“Choisissez la France”, exhorte le président Emmanuel Macron aux investisseurs réunis chaque année au Palais de Versailles.
L’année dernière, cependant, Flowserve Corp. a été surpris de voir ses projets d’investissement bloqués par l’État français lui-même.
La société basée au Texas, spécialisée dans la fabrication de pièces pour machines industrielles, tentait d’acquérir un groupe canadien avec une filiale en France alors que Macron, ancien banquier d’investissement, redouble d’efforts pour attirer des capitaux étrangers et stimuler une renaissance industrielle.
Cependant, une agence gouvernementale secrète, connue par son acronyme français Sisse, surveillait attentivement les négociations de manière de plus en plus activiste, au nom de la sécurité nationale. Alors que la société américaine poursuivait son acquisition, l’agence Sisse est discrètement passée à l’action.
Elle a recommandé à l’État de rechercher des acquéreurs locaux alternatifs pour les usines produisant des équipements utilisés dans les sous-marins et les réacteurs nucléaires. Plus tard, le ministre des Finances, Bruno Le Maire, a bloqué la prise de contrôle, arguant que le transfert de propriété d’une société nord-américaine à une autre représentait un risque trop important pour la souveraineté économique française.

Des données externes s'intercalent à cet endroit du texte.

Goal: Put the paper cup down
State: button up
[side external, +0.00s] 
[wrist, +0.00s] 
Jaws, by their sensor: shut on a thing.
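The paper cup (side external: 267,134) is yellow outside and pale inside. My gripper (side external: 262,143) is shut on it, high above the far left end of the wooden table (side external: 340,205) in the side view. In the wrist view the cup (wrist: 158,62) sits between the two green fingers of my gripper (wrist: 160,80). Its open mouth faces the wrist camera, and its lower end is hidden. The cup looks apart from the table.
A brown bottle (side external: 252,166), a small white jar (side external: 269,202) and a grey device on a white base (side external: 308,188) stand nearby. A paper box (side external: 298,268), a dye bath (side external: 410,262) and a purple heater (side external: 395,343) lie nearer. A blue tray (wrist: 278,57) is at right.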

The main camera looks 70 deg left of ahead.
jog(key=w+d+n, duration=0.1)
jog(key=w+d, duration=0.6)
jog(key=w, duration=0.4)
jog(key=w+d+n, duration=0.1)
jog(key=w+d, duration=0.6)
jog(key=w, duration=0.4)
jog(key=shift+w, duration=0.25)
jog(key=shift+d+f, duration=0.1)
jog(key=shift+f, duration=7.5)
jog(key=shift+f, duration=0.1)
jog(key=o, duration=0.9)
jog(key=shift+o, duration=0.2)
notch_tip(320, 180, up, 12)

Cette intervention a mis en lumière le fonctionnement opaque de Sisse, qui a le pouvoir de recommander soit que le gouvernement français approuve les prises de contrôle, soit qu’il les bloque. Nichés dans une aile extérieure du vaste Trésor français, les responsables de Sisse ont vu leur charge de travail augmenter de manière soutenue ces dernières années, poursuivant un mandat visant à “détecter, catégoriser et traiter” toute menace potentielle pour les actifs stratégiques du pays.
Leur mission s’inspire des mécanismes utilisés par d’autres, comme les États-Unis, pour protéger leurs intérêts économiques, mais elle agit également à l’encontre de ces mécanismes, exacerbant un climat de protectionnisme économique qui pousse les pays à commercer en tenant davantage compte de la géopolitique.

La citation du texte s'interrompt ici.